Problem: Gather every line in the records below that contains the word "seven".

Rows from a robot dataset
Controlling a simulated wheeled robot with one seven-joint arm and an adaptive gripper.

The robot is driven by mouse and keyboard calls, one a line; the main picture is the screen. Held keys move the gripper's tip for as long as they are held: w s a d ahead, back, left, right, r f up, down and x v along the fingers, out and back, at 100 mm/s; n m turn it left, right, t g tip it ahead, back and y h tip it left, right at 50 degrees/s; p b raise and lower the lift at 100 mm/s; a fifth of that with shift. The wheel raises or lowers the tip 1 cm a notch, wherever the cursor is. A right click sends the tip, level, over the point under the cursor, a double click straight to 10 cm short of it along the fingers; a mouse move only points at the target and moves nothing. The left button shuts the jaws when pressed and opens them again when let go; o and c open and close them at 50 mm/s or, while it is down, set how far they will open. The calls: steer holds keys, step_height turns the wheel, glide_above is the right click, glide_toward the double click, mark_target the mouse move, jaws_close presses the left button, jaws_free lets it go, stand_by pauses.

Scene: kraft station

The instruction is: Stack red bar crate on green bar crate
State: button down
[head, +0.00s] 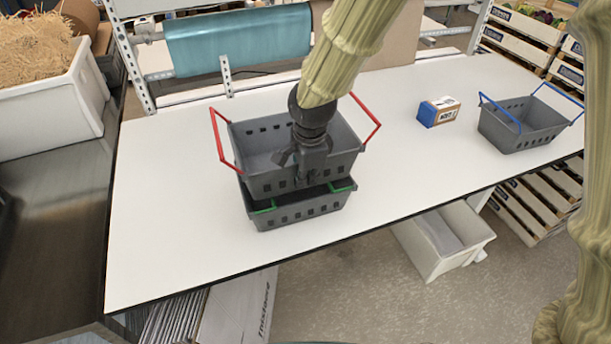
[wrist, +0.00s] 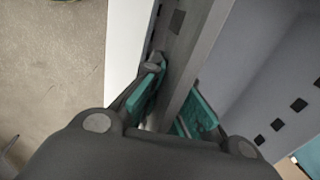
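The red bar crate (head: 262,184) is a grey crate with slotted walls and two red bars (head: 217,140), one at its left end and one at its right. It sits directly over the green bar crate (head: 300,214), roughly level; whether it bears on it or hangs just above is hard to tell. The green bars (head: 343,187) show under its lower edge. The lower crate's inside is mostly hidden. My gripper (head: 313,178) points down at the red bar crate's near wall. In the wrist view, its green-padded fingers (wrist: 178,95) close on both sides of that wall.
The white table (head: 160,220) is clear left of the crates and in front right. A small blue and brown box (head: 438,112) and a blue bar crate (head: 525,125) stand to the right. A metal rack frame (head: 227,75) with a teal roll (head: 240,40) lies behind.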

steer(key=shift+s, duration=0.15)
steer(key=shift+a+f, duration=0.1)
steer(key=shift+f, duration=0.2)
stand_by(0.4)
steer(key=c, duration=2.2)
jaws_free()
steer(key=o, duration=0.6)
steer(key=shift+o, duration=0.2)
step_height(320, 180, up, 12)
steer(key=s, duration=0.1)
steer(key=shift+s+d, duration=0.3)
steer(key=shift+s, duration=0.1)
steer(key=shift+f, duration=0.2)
==
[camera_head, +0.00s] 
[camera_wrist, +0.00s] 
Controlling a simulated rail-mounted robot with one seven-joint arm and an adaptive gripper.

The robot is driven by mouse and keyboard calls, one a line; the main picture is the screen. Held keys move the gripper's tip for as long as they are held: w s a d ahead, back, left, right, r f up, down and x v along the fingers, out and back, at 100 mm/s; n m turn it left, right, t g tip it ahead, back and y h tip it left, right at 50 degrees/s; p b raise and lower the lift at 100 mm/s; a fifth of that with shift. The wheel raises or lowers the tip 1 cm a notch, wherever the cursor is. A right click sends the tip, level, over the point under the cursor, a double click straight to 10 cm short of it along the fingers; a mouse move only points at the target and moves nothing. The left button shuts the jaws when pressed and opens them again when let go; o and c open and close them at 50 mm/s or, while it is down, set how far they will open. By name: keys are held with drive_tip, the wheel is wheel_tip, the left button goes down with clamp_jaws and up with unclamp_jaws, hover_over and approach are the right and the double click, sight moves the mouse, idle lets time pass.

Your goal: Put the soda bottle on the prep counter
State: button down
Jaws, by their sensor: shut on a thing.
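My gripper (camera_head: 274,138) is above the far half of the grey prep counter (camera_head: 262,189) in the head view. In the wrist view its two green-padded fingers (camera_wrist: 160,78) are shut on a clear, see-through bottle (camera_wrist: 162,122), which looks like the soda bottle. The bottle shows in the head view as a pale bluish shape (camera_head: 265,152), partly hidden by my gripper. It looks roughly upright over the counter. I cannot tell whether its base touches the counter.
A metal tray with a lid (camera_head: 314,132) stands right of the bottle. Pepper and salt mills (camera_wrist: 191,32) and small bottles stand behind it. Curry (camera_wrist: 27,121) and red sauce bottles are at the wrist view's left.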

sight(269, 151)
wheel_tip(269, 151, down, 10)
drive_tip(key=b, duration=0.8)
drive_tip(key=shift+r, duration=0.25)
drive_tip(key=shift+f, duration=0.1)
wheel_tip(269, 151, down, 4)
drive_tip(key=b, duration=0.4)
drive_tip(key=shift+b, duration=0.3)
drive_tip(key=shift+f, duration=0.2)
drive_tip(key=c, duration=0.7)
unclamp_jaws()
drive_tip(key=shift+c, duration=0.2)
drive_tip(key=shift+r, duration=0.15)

Output below:
Controlling a simulated wheeled robot with one seven-joint arm and an adaptive gripper.
Controlling a simulated rail-mounted robot with one seven-joint arm and an adaptive gripper.

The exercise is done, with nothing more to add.